Task to carry out » Leave out the pictures and restate the rest of the data exactly.

· · · · · · ·

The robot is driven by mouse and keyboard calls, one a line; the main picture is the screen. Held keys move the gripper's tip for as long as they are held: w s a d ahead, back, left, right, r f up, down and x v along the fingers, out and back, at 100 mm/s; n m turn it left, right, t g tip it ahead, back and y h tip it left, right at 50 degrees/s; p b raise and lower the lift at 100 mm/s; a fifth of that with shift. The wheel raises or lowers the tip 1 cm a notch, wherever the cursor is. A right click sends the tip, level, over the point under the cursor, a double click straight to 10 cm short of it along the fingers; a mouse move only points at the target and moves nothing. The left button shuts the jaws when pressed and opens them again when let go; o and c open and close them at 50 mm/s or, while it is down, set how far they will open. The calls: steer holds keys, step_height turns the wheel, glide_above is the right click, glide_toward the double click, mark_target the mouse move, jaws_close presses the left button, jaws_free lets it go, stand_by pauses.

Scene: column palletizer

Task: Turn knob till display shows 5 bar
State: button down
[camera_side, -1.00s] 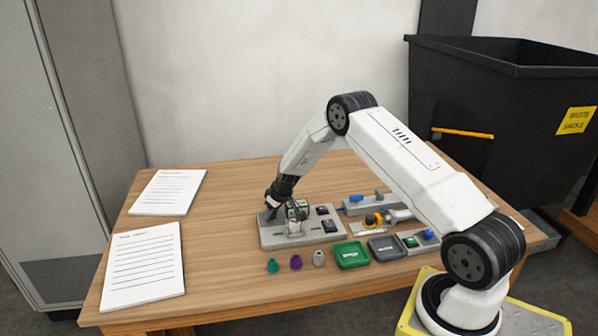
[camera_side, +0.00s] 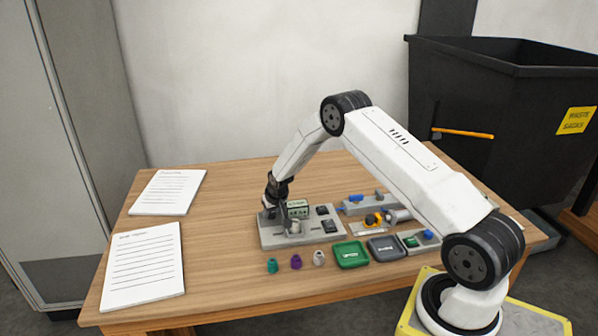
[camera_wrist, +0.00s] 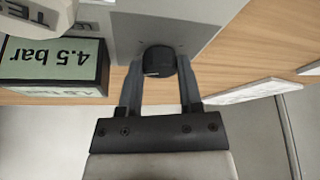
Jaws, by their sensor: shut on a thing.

· · · · · · ·

Task result »
The robot is driven by mouse and keyboard calls, one a line; the main picture is the screen. Held keys move the gripper's tip for as long as they are held: w s a d ahead, back, left, right, r f up, down and x v along the fingers, out and back, at 100 mm/s; n m turn it left, right, t g tip it ahead, back and y h tip it left, right at 50 degrees/s; p b raise and lower the lift at 100 mm/s; a fifth of that with shift. The wheel raises or lowers the tip 1 cm a notch, wherever the cursor is. A right click sends the tip, level, over the point under the cursor, a double click straight to 10 cm short of it along the fingers; a mouse move only points at the target and moves nothing. The left button shuts the jaws when pressed and opens them again when let go; o and c open and close them at 50 mm/s or, while it is down, set how far they will open. The calls: steer holds keys, step_height turns the wheel, glide_above is the right click, glide_toward the double click, mark_target the mouse move, jaws_close presses the left button, jaws_free lets it go, stand_by pauses.

Scene: column palletizer

Task: Turn knob till display shows 5 bar
State: button down
[camera_side, -1.00s] 
[camera_side, +0.00s] 
[camera_wrist, +0.00s] 
Jaws, by their sensor: shut on a thing.

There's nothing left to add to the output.